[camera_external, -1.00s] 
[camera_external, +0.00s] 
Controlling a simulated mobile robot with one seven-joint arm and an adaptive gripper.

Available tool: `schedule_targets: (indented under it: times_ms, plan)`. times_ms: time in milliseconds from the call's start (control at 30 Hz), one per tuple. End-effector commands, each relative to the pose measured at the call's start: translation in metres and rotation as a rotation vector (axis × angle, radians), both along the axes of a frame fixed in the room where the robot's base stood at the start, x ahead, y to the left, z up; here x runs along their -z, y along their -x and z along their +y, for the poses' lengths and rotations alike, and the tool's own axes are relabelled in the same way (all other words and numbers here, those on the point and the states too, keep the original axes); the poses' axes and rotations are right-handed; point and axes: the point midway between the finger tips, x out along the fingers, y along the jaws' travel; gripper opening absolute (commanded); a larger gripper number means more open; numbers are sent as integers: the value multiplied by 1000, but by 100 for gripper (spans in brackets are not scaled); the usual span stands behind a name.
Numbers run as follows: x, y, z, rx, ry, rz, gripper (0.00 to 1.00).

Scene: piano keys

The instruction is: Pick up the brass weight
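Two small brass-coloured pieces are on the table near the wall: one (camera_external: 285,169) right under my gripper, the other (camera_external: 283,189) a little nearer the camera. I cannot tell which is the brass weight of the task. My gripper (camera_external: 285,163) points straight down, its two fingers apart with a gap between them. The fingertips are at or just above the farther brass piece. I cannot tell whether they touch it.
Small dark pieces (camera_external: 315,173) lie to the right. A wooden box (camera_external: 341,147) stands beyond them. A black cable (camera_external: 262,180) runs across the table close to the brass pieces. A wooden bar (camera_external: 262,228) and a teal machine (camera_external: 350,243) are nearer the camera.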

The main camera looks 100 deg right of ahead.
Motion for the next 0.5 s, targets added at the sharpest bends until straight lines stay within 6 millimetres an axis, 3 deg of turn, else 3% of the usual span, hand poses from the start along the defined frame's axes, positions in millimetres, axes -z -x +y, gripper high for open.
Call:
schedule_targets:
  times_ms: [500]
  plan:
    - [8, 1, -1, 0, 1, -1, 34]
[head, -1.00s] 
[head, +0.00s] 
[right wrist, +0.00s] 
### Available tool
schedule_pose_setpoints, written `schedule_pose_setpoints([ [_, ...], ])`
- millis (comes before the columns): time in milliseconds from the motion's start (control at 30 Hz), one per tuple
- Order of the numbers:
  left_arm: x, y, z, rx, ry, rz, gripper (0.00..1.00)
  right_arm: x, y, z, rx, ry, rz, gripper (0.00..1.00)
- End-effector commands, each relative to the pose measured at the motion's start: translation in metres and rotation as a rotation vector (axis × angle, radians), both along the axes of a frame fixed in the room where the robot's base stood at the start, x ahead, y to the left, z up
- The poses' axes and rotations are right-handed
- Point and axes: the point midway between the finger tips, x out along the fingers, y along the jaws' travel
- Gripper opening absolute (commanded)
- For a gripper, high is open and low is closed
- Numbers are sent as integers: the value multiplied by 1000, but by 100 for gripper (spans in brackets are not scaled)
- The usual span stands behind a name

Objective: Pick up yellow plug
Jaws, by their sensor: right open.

++++++

PROMPT: Copy each line of the data above that holds "measured".

CORRECT ANSWER:
Available tool: `schedule_targets: (indented under it: times_ms, plan)`. times_ms: time in milliseconds from the call's start (control at 30 Hz), one per tuple. End-effector commands, each relative to the pose measured at the call's start: translation in metres and rotation as a rotation vector (axis × angle, radians), both along the axes of a frame fixed in the room where the robot's base stood at the start, x ahead, y to the left, z up; here x runs along their -z, y along their -x and z along their +y, for the poses' lengths and rotations alike, and the tool's own axes are relabelled in the same way (all other words and numbers here, those on the point and the states too, keep the original axes); the poses' axes and rotations are right-handed; point and axes: the point midway between the finger tips, x out along the fingers, y along the jaws' travel; gripper opening absolute (commanded); a larger gripper number means more open; numbers are sent as integers: the value multiplied by 1000, but by 100 for gripper (spans in brackets are not scaled); the usual span stands behind a name.
- End-effector commands, each relative to the pose measured at the motion's start: translation in metres and rotation as a rotation vector (axis × angle, radians), both along the axes of a frame fixed in the room where the robot's base stood at the start, x ahead, y to the left, z up

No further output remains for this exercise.